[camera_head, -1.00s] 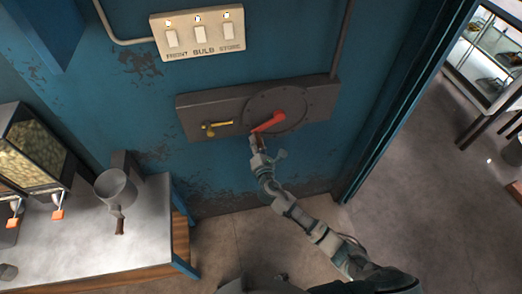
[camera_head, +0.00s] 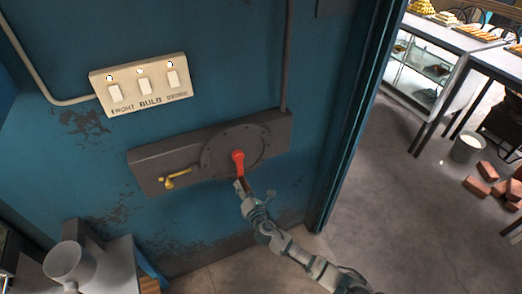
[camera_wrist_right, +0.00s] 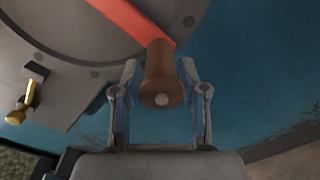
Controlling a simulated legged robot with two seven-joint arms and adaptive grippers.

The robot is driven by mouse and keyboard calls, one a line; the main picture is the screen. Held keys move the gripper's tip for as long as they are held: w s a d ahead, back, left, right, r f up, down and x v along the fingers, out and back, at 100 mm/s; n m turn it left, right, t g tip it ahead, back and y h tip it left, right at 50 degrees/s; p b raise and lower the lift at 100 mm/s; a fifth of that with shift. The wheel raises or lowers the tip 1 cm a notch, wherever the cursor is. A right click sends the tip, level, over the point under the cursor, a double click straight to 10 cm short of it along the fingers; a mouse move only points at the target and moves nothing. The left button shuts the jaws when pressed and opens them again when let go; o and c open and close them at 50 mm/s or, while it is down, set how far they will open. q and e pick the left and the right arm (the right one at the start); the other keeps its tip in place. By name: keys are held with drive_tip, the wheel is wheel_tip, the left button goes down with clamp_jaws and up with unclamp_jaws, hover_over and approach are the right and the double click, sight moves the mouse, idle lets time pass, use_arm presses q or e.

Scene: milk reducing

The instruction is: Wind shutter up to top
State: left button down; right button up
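The shutter winder is a dark grey wall box (camera_head: 146,172) with a round plate (camera_head: 215,160) and a red crank arm (camera_head: 238,160). The crank arm points downward in the head view, with a brown wooden handle at its end. My right gripper (camera_head: 241,186) is at this handle. In the right wrist view the brown handle (camera_wrist_right: 161,78) sits between the two fingers of my right gripper (camera_wrist_right: 160,75), which press close on both its sides. A brass lever (camera_head: 178,178) is left of the round plate. The shutter and my left gripper are out of view.
A switch panel (camera_head: 141,84) marked FRONT, BULB and STORE is above the box. A counter (camera_head: 110,265) with a metal cup (camera_head: 70,262) is at lower left. Right of the door frame are tables, a bucket (camera_head: 467,148) and bricks (camera_head: 487,171) on open floor.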

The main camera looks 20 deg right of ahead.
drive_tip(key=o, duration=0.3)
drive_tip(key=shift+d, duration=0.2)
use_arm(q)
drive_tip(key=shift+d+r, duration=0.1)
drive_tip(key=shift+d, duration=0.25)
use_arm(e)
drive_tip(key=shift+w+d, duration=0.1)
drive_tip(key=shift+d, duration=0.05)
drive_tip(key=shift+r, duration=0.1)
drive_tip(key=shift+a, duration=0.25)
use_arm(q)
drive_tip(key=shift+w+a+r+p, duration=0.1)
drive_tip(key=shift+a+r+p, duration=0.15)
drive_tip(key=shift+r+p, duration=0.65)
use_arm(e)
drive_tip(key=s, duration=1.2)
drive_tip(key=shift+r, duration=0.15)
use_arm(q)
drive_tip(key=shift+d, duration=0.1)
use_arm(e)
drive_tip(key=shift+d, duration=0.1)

• **WRITTEN REQUEST**
Report how many lines in this data include the string "robot", and nothing else.

• **TASK RESPONSE**
2